In a statement, U.N. Secretary-General Kofi Annan also welcomed Karzi's election and "the enthusiastic embrace" of the Loya Jirga's democratic process by the Afghan people. He urged delegates to use the meeting "to pursue national reconciliation and to create a representative government.

During the monthlong run-up to the loya jirga -- a two-step process of naming a pool of local hopefuls and then culling actual delegates -- reports came in from many regions of bribery, intimidation and harassment.

Yet Afghan after Afghan has said the process, while not perfect, outshines anything they've had in years. Even those lukewarm about Karzai -- whose silken demeanor, easy manner and personal style makes him the perfect Afghan leader for a Western audience -- say he embodies their sense of hope.

"He's been given a mandate to lead," Karzai aide Ashraf Ghani said. "Afghanistan is a legitimate government now. After years of being denied a role in choosing our leaders, we have freely chosen."

The long day revealed a process, at times chaotic and unwieldy, that represented the first real stab at democracy for a country emerging from two decades of war and poverty. Men jockeyed for microphones. One woman, giving an impassioned speech, was cut off when loya jirga Chairman Ismail Qasim Yar ordered her microphone muzzled.

Across the huge, air conditioned tent where the meeting is taking place, people sat on the floor near the 16 voting booths waiting to get their ballots. A few, with camcorders, filmed the tableau.

The gathering was a historic moment for many -- and a snapshot of Afghan diversity, as participants clad in shalwar kameez and turbans mingled with those in immaculate business suits.

"This feels like democracy. Maybe it isn't yet.
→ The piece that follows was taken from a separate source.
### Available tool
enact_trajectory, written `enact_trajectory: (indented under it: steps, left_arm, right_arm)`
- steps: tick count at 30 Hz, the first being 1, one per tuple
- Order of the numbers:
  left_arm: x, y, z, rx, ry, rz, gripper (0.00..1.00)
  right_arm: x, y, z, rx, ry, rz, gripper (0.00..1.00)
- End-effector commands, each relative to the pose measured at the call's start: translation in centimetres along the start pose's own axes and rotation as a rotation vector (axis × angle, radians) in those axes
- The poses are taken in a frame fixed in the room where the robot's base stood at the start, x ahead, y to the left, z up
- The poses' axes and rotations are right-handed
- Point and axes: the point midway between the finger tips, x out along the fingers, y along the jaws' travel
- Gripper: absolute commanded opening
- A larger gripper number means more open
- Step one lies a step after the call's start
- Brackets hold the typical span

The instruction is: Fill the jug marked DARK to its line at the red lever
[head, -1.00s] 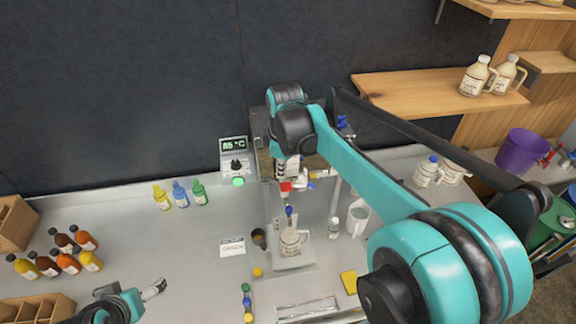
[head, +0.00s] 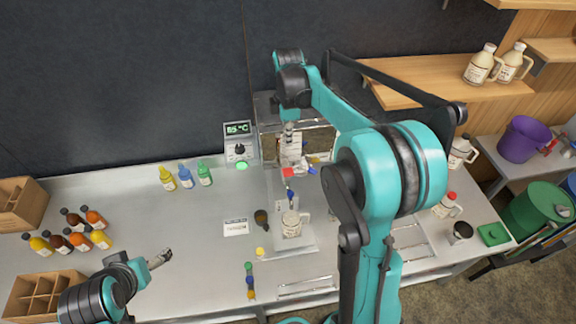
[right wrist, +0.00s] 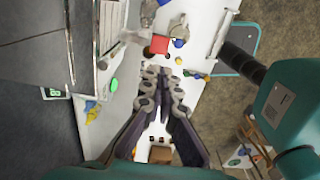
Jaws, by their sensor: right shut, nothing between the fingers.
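A pale jug (head: 291,226) with a label stands upright on the tray below the evaporator's taps; its label and fill level are too small to read. The red lever (head: 288,173) is above the jug and also shows in the right wrist view (right wrist: 159,44). My right gripper (head: 289,150) is shut and empty, just above the red lever; in the right wrist view its fingertips (right wrist: 164,72) point toward the lever, and contact cannot be told. My left gripper (head: 158,259) hangs over the left of the bench, apart from everything; its jaws are too small to judge.
A control box (head: 239,146) reads 65 °C. Small yellow, blue and green bottles (head: 186,176) stand left of it. Several syrup bottles (head: 72,231) stand farther left. A card (head: 236,227) lies left of the jug. A red-capped jug (head: 447,205) is at right. The bench's left middle is clear.

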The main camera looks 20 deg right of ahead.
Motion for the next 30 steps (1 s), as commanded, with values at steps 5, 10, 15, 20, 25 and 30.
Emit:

But we're getting there," Abdullah, a delegate from Kunduz in the northeast, said after casting his ballot.

President Bush's special envoy, Zalmay Khalilzad, hailed the election of Karzai, whom the United States had promoted since the final weeks of the air war against the Taliban last year.

"It's a great day for Afghanistan -- electing a government rather than a government through coups, military intervention or violence," Khalilzad said. Some delegates have criticized the United States, both overtly and obliquely, for exerting pressure on the process to ensure Karzai's election.
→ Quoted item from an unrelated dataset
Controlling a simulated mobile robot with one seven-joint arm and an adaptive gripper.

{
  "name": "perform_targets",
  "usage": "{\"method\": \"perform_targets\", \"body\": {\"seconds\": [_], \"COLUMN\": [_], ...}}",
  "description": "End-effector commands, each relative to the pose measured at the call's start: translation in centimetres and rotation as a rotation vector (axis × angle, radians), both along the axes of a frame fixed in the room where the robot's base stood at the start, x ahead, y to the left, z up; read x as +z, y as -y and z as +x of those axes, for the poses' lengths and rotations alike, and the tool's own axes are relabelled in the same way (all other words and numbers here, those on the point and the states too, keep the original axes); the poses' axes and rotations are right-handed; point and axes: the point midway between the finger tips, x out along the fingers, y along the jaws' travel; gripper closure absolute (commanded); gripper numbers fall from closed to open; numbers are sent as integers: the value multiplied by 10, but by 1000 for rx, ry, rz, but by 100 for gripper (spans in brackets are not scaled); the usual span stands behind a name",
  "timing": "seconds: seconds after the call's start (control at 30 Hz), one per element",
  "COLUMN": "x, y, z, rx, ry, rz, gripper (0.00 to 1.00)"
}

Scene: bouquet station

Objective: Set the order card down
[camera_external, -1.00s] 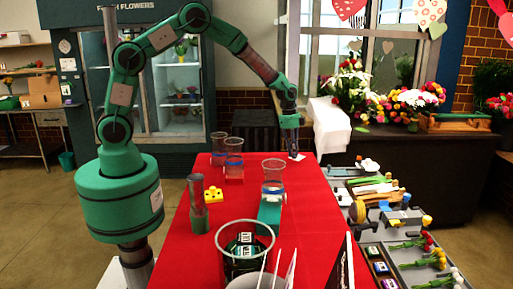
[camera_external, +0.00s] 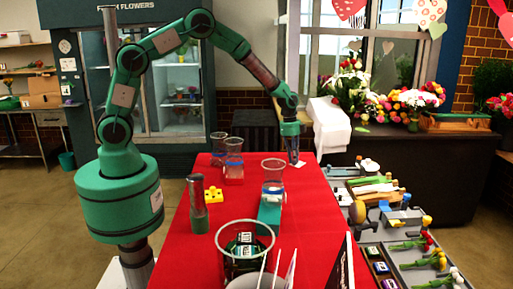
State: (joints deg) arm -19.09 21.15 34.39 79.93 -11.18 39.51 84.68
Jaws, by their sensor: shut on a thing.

Voting by secret ballot -- with black-and-white photos of the candidates adjacent to their names -- extended into the evening.

Karzai, praised for his reconciliation efforts during six months in power, became a sure bet to win after his two major opponents -- former king Mohammad Zaher Shah and one-time President Burhanuddin Rabbani -- withdrew from the race.

"The king is very happy. There was never any thought that the king wanted a political role. He is above politics, separate from it," said Hamid Nasir Zia, an aide to the former monarch.

Karzai made a call for national reconciliation, even with some members of the deposed Taliban, who he said were "hijacked by the foreign people" -- Arabs from Al Qaeda who came to dominate the regime. He promised a brighter future if the country's 27 million people can put aside ethnic differences.

Three other candidates had been nominated, although one was disqualified for lack of support.

Jalal, a female employee of the World Food program, addressed the delegates and called herself a simple Afghan woman with no links to any armed group.

"I thank God that after so many difficulties, the sun is rising over our country," Jalal said. Her candidacy reflected the demands of women for a voice in public affairs after years of discrimination by the Taliban.

The Taliban as well as foreign fighters -- including those affiliated with Usama bin Laden's Al Qaeda network -- were ousted in a U.S.-led military campaign that followed the Sept. 11 attacks. The Taliban's departure was greeted with a massive international effort to help rebuild Afghanistan.

Many delegates criticized the presence of warlords and former commanders at the loya jirga. Once hailed as heroes, they are now reviled for having plunged the country into more strife after they drove out Soviet invaders in 1989 and the pro-Moscow government in 1992.

But most delegates wanted to look ahead -- to the loya jirga's work of fashioning the rest of the transitional government and to the possibilities of a Karzai administration with authority across the land.

"I want him to work hard for Afghanistan and rehabilitate it," said Juma Gul, a Pashtun delegate from Helmand province in the south.

"The country is destroyed. My three brothers are martyred," he said. "People have suffered so much. We want him to fix the country. He needs to open his ears and listen to the cries of the nation."